▶ _Task_
Which lines hold the word "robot"? Copy each of them.

___ Records supplied

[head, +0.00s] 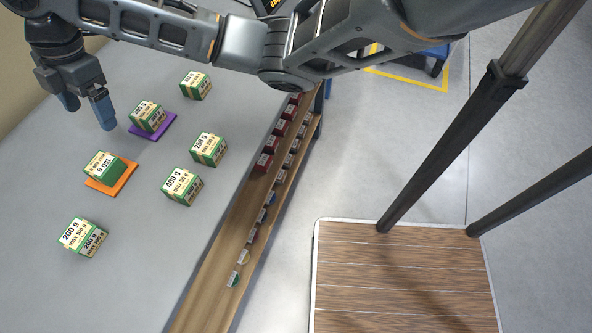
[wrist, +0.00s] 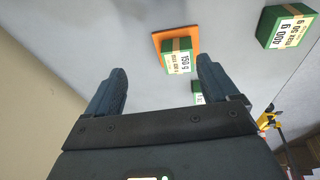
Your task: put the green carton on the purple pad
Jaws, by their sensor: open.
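Several green cartons with cream labels stand on the grey table. One green carton (head: 148,116) stands on the purple pad (head: 154,134), with the pad showing around its base. Another green carton (head: 104,167) stands on the orange pad (head: 123,180). My gripper (head: 88,110) is open and empty at the upper left, to the left of the purple pad and apart from the cartons. In the wrist view nothing is between the fingers (wrist: 162,70); the orange pad (wrist: 158,36) and its carton (wrist: 176,58) appear beyond them. The purple pad is not visible there.
Other green cartons stand at the back (head: 195,85), in the middle (head: 208,149), right of the orange pad (head: 182,186) and at the front left (head: 83,237). A wooden shelf (head: 222,262) with small boxes runs along the table's right side. Bare table lies between the cartons.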

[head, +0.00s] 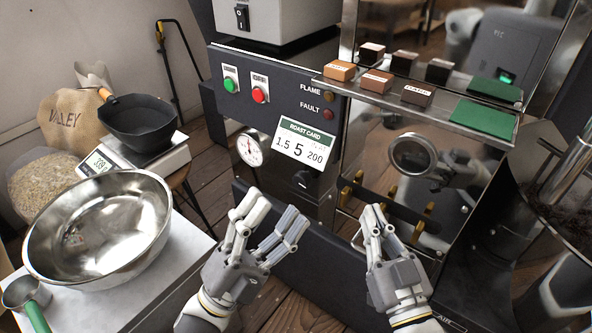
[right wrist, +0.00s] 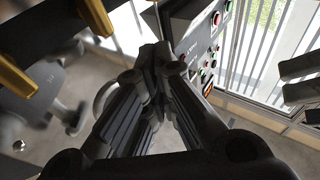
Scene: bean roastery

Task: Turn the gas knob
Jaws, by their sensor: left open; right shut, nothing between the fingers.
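A small black knob (head: 302,181) sits low on the roaster's dark front panel (head: 275,115), below the roast card; no readable label tells whether it is the gas knob. My left gripper (head: 270,218) is open and empty, in front of the panel and below and left of the knob, apart from it in the picture.
A pressure gauge (head: 250,147) and a roast card (head: 304,144) are above the knob. A steel bowl (head: 100,228) and a scale (head: 172,161) with a black pan (head: 140,125) are at left. A shelf (head: 385,97) holds several small blocks.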

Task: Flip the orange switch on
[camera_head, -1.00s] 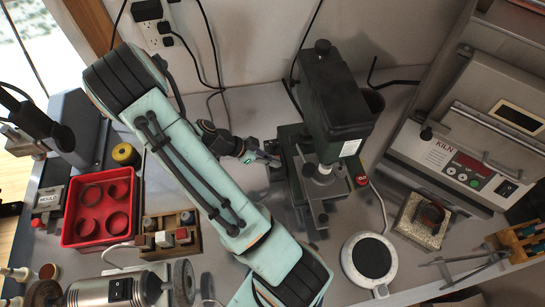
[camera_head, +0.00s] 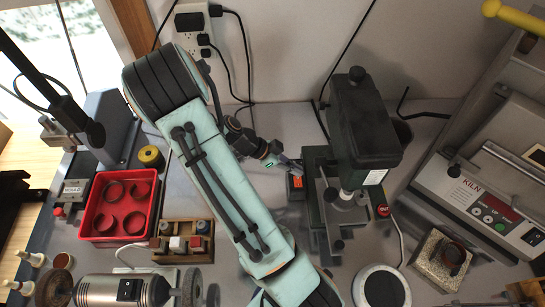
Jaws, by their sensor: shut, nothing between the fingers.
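The orange switch (camera_head: 297,183) is a small patch of orange on a dark box at the left side of the green drill press (camera_head: 365,125). It is too small to tell which way it is set. My gripper (camera_head: 292,164) is shut and empty. It is just above the orange switch in the picture, its tip pointing right toward the press. I cannot tell whether the fingertips touch the box. My pale green arm crosses the middle of the view and leaves the gripper and switch uncovered.
A red tray (camera_head: 97,235) with rings, a wooden block holder (camera_head: 160,252) and a motor with wheels (camera_head: 125,290) stand left. A red button (camera_head: 382,210) is right of the press. The kiln (camera_head: 480,195), a brick (camera_head: 425,263) and a round plate (camera_head: 361,285) are at right.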

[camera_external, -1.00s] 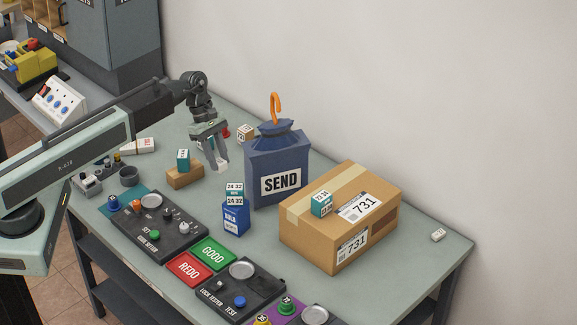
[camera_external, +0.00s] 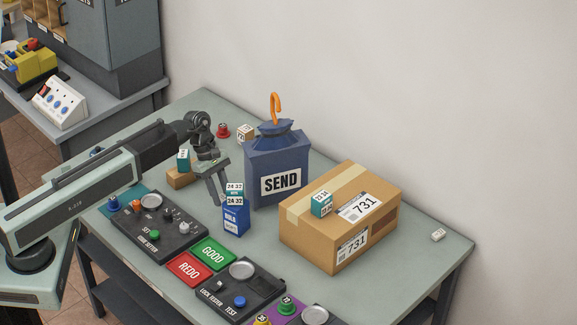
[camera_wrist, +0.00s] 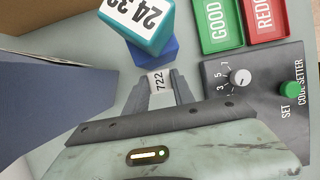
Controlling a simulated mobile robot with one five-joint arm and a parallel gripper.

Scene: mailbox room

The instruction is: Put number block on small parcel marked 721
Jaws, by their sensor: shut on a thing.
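My gripper (camera_external: 221,201) is shut on a small white block marked 722 (camera_wrist: 158,82), held between its fingertips in the wrist view. Outside, it hangs just left of a blue box (camera_external: 236,222) topped by a teal block labelled 24 32 (camera_external: 234,190); the wrist view shows this teal block (camera_wrist: 140,22) and blue box (camera_wrist: 155,50) just beyond the fingertips. A small brown parcel (camera_external: 181,180) with a teal block (camera_external: 183,160) on top is behind my gripper to the left. Another small parcel (camera_external: 246,132) is at the back. Their markings are unreadable.
A blue SEND bag (camera_external: 282,160) with an orange hook stands right of my gripper. A large carton marked 731 (camera_external: 330,240) carries a teal block (camera_external: 321,204). The code setter panel (camera_external: 158,225) and GOOD (camera_external: 213,252) and REDO (camera_external: 190,268) trays lie in front.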

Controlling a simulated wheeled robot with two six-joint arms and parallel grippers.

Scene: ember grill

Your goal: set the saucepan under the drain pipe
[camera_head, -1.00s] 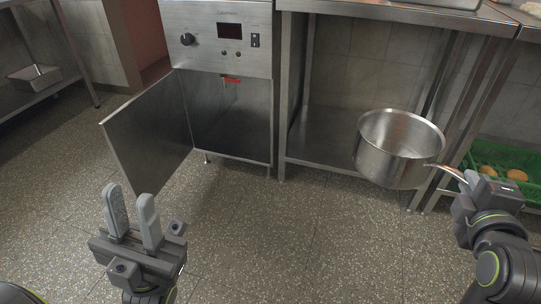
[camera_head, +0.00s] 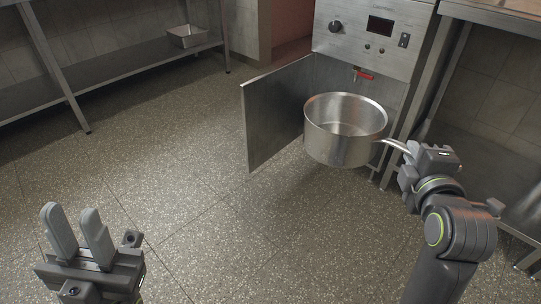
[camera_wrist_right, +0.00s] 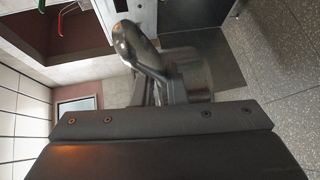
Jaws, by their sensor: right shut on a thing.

______

▶ _The solution_
Controlling a simulated mobile robot with one five-joint arm and a parallel gripper.
Controlling a simulated wheeled robot with two six-joint arms and parallel grippers.

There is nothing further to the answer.